Minister Carolyn Bennett announces which projects would benefit from new Northern Contaminated Sites Program

Carolyn Bennett (centre), minister of Crown-Indigenous Relations, poses for a photo with N.W.T. MP Michael McLeod, left, and N'Dilo Chief Ernest Betsina. Bennett was in Yellowknife on Monday to promote the Northern Contaminated Sites Program. The program would put $2.2 billion over 15 years into the remediation of eight abandoned mines in Yukon and the N.W.T. (Randall McKenzie/CBC)

The federal government has released details of its long-term plan for cleaning up abandoned mines in the North.

Carolyn Bennett, minister of Crown-Indigenous Relations, was in Yellowknife on Monday to re-announce the government's intention to spend $2.2 billion over 15 years on remediation of the eight highest-risk abandoned mine sites in Yukon and the Northwest Territories. 

Money for the Northern Abandoned Mine Reclamation Program was previously set out in the 2019 federal budget. However, dollars wouldn't begin flowing until the 2020-2021 fiscal year, after the federal election in October. Questions about what could happen to this funding if a new government is elected in October were not immediately answered by the department. 

In the Yukon, the program would target the Faro, United Keno Hill, Mount Nansen, Ketza River and Clinton Creek mines.

In the N.W.T., it would cover Giant, Cantung, and a group of mines on Great Bear Lake.
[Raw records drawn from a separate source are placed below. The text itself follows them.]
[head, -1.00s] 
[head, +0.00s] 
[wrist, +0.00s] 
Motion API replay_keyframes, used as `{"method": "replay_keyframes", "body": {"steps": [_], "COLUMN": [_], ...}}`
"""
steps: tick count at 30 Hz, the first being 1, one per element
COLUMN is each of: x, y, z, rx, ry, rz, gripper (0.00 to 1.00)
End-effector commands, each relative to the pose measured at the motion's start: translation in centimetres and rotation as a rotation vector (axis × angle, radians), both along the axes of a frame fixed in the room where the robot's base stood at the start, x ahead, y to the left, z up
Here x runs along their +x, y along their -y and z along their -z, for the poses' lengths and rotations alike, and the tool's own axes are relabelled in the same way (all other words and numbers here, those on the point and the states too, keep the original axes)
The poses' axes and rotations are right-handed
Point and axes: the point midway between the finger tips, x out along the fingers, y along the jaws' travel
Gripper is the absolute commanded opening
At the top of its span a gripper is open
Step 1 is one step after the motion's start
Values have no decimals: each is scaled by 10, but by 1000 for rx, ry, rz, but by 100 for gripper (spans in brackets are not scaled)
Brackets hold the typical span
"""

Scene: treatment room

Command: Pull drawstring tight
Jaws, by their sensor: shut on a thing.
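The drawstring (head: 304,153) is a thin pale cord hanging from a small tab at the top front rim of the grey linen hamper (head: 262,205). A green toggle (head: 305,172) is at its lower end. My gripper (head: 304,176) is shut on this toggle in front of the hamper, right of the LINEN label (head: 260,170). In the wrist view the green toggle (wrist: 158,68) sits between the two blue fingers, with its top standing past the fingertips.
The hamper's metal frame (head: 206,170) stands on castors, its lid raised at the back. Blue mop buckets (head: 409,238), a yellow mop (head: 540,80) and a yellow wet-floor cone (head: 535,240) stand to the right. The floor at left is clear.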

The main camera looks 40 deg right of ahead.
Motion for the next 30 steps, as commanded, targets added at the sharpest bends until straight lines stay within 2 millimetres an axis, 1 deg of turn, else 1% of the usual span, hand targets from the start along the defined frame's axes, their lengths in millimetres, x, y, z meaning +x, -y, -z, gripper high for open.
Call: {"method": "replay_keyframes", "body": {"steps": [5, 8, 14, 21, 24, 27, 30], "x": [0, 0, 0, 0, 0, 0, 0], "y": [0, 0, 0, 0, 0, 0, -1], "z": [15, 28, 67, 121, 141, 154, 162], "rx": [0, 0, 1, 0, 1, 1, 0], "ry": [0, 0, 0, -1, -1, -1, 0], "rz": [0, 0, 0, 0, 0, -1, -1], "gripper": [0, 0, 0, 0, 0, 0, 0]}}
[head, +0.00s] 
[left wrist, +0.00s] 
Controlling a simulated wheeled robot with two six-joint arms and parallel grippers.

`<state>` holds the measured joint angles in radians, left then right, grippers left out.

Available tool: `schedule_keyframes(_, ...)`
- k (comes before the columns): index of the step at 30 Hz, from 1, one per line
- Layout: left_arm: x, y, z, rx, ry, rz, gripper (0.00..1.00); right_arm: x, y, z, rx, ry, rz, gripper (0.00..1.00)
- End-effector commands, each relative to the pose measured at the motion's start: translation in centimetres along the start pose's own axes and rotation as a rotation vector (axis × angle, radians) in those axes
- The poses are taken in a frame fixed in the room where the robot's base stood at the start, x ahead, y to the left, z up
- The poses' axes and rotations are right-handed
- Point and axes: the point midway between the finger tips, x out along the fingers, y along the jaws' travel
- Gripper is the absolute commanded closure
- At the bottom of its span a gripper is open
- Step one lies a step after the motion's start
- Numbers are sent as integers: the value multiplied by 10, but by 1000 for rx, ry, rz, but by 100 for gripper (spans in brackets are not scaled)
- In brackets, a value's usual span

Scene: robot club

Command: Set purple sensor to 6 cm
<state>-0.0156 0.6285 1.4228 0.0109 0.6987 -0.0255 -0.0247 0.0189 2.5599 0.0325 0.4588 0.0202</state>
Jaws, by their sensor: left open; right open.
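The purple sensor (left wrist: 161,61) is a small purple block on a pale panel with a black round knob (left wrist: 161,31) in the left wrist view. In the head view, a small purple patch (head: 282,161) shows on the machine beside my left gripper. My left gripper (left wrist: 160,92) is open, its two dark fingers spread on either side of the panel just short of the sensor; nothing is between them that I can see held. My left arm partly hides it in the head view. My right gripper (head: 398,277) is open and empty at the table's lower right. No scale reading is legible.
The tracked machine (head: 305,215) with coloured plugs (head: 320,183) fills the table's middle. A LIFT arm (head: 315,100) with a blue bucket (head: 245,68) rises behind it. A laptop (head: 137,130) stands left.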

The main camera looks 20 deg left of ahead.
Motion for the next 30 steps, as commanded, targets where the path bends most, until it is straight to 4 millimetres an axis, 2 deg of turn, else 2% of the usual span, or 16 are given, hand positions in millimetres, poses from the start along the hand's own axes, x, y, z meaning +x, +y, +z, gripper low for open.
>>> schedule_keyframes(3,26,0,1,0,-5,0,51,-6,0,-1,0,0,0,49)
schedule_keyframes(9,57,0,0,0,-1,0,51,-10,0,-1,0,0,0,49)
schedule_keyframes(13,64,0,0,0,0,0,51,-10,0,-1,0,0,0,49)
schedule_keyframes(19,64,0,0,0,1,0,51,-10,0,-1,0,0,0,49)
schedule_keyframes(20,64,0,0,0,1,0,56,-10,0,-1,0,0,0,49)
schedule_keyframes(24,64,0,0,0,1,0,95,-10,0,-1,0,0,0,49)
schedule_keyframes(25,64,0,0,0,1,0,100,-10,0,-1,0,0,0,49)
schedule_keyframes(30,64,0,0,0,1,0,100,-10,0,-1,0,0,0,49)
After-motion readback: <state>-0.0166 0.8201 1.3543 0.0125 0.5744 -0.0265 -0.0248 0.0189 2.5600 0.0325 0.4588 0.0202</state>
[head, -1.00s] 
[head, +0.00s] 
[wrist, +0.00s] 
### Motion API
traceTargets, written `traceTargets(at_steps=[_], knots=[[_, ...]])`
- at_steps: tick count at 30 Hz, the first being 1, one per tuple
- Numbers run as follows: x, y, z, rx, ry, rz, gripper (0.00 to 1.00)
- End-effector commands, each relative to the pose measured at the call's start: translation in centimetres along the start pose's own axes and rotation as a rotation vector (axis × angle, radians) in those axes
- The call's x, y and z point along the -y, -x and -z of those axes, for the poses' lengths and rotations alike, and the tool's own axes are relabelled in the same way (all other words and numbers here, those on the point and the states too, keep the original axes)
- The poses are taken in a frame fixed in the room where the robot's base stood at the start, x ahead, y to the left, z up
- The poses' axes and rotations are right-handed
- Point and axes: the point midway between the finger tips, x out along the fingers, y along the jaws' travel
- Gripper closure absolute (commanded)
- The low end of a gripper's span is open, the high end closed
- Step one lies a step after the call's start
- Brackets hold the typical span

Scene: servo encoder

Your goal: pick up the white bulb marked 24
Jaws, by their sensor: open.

According to the Department of Crown-Indigenous Relations and Northern Affairs, contamination at these sites is the result of private-sector mining and oil and gas work, as well as government military activity, that took place when "environmental impacts were not fully understood."

The government states the Northern Contaminated Sites Program would allow for longer-term tenders for contract work at these sites, which would provide greater certainty to the affected communities.

It also states the program would "promote new economic opportunities for Indigenous people and northerners" at these remediation projects.

In a press release issued Monday, Bennett stated, "Indigenous and northern communities must be able to meaningfully participate in and benefit from the government of Canada's investment in cleaning up northern contaminated sites."